New London Ledge Lighthouse, Groton, Connecticut
Built in 1909.
NEW LONDON LEDGE LIGHT
Location: Thames River-New London Harbor entrance
Station Established: 1909
Year Current Tower(s) First Lit: 1909
Automated? Yes, 1987
Foundation Materials: CONCRETE PIER/ORIG. CRIB
Construction Materials: GRANITE/BRICK
Tower Shape: SMALL CYLINDRICAL TOWER ON DWELLING
Markings/Pattern: RED WITH WHITE TRIM
Relationship to Other Structure: INTEGRAL
Original Lens: FOURTH ORDER, FRESNEL 1910
Characteristic: Three white flashes followed by a red flash every thirty seconds.
- On March 20th 1794 the House of Representatives authorized the treasury to mark the rocks with four buoys.
- There were many requests for a light of some sort to mark this location. In 1845 there were requests from the public to erect a lighthouse at the location. In 1854 requests were again made to mark the location with a light. In 1865 there were requests for a lightship. A lighthouse was again requested in 1890.

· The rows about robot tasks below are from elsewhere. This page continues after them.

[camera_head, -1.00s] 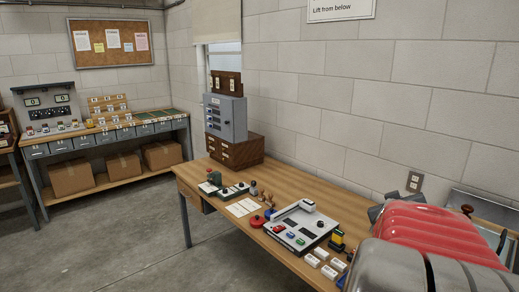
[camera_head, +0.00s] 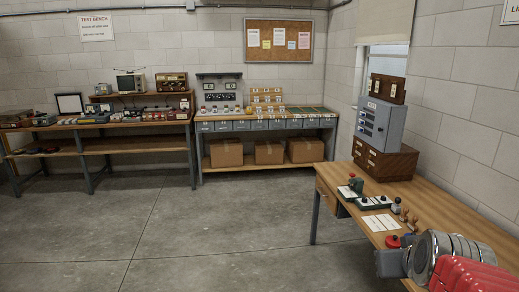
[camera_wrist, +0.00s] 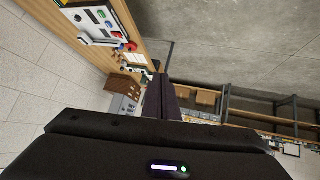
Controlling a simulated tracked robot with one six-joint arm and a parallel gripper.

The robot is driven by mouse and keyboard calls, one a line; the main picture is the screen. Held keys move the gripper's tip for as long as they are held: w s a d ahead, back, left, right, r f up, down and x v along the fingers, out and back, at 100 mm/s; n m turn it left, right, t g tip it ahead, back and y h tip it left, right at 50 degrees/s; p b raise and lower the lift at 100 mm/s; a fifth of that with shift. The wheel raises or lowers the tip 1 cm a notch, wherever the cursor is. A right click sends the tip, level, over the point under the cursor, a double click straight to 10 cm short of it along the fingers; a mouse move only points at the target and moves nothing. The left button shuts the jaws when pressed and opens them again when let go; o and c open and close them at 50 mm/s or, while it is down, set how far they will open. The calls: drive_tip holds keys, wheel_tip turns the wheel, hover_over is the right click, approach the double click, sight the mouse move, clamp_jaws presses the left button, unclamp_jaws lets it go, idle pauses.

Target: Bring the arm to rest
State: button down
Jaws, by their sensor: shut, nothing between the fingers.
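My gripper (camera_wrist: 162,92) shows in the wrist view as dark fingers close together, shut with nothing between them. It points out over the edge of the wooden bench. My red and silver arm fills the lower right corner of the head view, beside the near end of the wooden bench (camera_head: 440,197). The fingertips cannot be made out clearly in the head view.
The bench bears a grey cabinet (camera_head: 381,122) on a brown drawer chest (camera_head: 384,158), a white sheet (camera_head: 379,222) and a red knob (camera_head: 393,241). Further benches line the back wall, with cardboard boxes (camera_head: 270,152) below. The concrete floor (camera_head: 170,235) is clear.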

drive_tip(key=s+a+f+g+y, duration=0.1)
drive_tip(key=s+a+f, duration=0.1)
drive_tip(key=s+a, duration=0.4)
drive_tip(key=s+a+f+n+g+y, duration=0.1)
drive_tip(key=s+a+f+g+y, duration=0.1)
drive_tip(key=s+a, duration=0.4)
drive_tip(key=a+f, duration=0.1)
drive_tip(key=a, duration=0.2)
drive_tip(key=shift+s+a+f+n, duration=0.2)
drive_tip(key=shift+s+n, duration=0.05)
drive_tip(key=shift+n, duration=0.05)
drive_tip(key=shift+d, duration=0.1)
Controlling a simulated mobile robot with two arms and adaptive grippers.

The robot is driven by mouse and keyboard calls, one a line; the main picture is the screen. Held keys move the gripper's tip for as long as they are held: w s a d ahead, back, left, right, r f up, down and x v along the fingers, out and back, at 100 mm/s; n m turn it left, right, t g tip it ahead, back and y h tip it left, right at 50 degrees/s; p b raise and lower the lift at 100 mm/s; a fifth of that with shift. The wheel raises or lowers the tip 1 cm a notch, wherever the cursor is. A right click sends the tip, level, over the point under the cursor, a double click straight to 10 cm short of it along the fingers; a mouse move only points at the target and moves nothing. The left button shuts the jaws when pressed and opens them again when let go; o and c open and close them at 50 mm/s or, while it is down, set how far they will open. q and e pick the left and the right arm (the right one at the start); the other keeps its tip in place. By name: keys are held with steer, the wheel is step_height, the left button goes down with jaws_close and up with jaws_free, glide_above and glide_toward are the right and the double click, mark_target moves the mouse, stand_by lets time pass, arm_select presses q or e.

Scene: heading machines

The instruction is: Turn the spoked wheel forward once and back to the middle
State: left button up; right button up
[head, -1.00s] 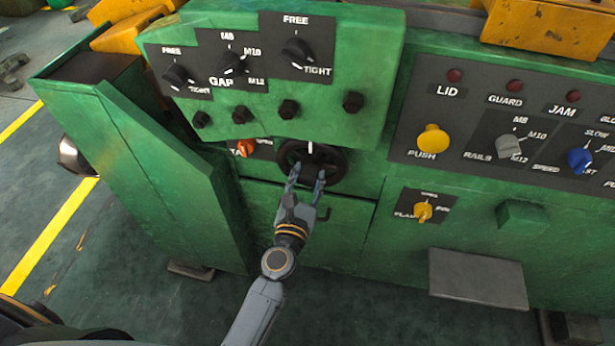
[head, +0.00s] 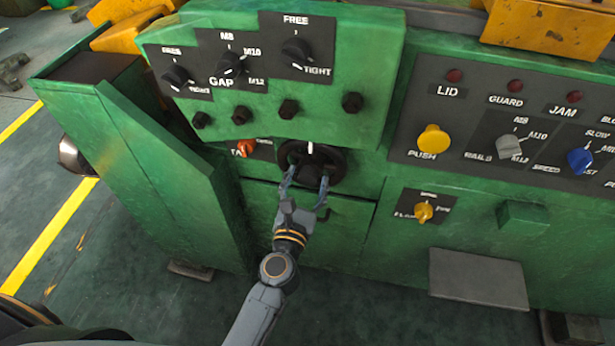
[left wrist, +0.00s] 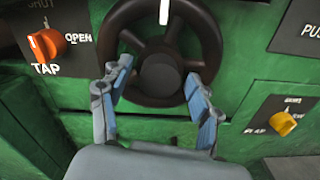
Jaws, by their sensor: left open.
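The dark spoked wheel (head: 311,158) sits on the green machine front, below a row of black bolts. In the left wrist view the wheel (left wrist: 207,37) shows its rim, spokes, round hub and a white mark at the top. My left gripper (head: 305,180) is in front of the wheel's lower part. My right gripper is not in view.
An orange TAP knob (left wrist: 47,44) is left of the wheel. A yellow knob (head: 423,212) is to its lower right, and a yellow push button (head: 433,141) is further right. A handle sits just under the wheel. A grey plate (head: 478,279) juts out at the lower right.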

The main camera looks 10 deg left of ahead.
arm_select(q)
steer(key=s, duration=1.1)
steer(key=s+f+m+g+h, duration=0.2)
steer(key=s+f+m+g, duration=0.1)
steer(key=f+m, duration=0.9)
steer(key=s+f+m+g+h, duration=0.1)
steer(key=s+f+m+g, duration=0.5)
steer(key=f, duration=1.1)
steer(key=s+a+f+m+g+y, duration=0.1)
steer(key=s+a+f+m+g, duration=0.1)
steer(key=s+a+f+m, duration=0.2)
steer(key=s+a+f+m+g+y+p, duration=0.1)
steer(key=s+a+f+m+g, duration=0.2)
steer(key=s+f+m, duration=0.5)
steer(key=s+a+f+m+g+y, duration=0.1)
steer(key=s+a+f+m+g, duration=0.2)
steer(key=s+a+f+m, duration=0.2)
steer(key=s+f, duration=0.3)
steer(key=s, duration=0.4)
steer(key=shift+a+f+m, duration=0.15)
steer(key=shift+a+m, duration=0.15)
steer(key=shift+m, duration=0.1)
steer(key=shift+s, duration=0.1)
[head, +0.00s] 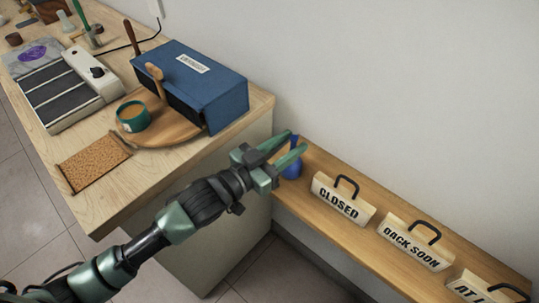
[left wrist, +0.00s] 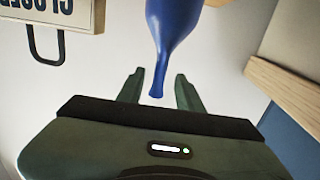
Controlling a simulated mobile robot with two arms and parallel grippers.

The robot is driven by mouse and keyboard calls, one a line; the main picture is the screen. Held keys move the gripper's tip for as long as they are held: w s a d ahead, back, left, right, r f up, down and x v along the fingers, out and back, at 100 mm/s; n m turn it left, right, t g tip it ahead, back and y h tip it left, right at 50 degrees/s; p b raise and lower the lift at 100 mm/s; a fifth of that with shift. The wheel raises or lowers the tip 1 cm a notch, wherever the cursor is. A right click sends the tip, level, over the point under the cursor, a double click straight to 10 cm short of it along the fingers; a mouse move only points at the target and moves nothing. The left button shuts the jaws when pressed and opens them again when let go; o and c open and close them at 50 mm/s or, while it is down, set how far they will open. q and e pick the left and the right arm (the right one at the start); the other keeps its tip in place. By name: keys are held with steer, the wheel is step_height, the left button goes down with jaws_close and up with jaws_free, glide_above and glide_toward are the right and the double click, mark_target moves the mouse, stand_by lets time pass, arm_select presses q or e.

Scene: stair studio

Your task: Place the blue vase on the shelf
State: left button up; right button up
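The blue vase (head: 292,168) appears to stand upright on the left end of the low wooden shelf (head: 335,223), close beside the counter. My left gripper (head: 297,142) is open at the top of the vase. In the left wrist view, which is upside down, the vase (left wrist: 172,28) has its thin neck between the two fingers (left wrist: 160,88), with a gap on each side. The fingers partly hide the vase's neck in the head view. My right gripper is not in view.
Signs reading CLOSED (head: 341,203) and BACK SOON (head: 414,243) stand on the shelf, with another at its right end. The counter (head: 98,206) at left holds a blue box (head: 215,88), a round board with a green cup (head: 132,117), and a cork mat (head: 95,163).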

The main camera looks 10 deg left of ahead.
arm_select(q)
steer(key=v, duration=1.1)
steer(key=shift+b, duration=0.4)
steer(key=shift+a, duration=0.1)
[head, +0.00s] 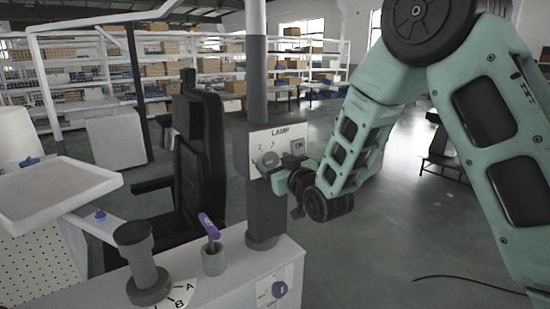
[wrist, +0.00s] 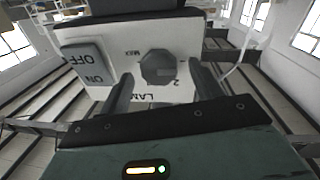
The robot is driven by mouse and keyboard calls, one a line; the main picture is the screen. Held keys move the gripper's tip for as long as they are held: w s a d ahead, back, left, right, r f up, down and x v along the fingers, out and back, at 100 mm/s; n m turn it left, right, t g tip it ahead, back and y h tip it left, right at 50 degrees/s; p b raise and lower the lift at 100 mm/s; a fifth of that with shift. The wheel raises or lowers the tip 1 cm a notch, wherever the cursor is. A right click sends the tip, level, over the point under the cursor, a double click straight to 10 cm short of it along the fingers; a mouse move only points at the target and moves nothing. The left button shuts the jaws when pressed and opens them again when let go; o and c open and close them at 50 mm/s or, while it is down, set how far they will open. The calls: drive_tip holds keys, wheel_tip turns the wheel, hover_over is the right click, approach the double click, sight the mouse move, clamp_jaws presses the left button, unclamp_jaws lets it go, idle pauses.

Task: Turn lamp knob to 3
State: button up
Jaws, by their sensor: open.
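The lamp panel (head: 255,145) is a white plate marked LAMP on a dark grey column. Its round grey knob (head: 270,159) sits left of an ON switch (head: 297,147). In the wrist view the panel appears upside down, with the dark knob (wrist: 158,67) near the middle and the ON/OFF switch (wrist: 86,63) at left. My gripper (wrist: 163,82) is open, one finger on each side of the knob, with visible gaps. Its fingers are hard to make out in the head view. A "2" and "MAX" show by the knob; the other dial marks are partly hidden.
A black chair (head: 201,150) is behind. Open floor lies at right, with a cable (head: 470,279) on it.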

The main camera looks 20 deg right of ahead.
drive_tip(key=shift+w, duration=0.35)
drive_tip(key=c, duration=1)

- In 1902 the lighthouse board finally requested funds for a lighthouse. In 1904 congress authorized the appropriation of $60,000 for a lighthouse on Southwest Ledge. It was originally to have been built on Black Ledge but after consideration it was moved to Southwest Ledge.
- After drawings were made for the lighthouse design additional money was authorized and the new lighthouse was to be built for a sum not to exceed $115,000. The lighthouse is unique in its architectural style.
- Work did not begin until 1908. Work was suspended during the winter and resumed in 1909.
- The light was completed and first lit in November of 1909. A fourth order Fresnel lens was installed. A fog horn was also installed at the time.
- In 1910 the lighthouse was renamed to New London Ledge Light. It was originally called the Southwest Ledge light, but it was felt this could be confused with another lighthouse in New Haven.
- U.S. Coast Guard took over in 1939.
- The light was automated in 1987. The Fresnel lens was removed and was later put on display in the Custom House Maritime Museum. In 1989 a grant was received to make improvements to the lighthouse. Windows were uncovered, a new stairway to the boat ramp was built, a new sewage treatment plant. Later solar panels were added. The Coast Guard signed a 30 year lease with a non profit group New London Ledge Lighthouse Foundation. Volunteers continue to work on the lighthouse with hopes of opening it up to the public.
- In 1990 the light was added to the National Register of Historic Places.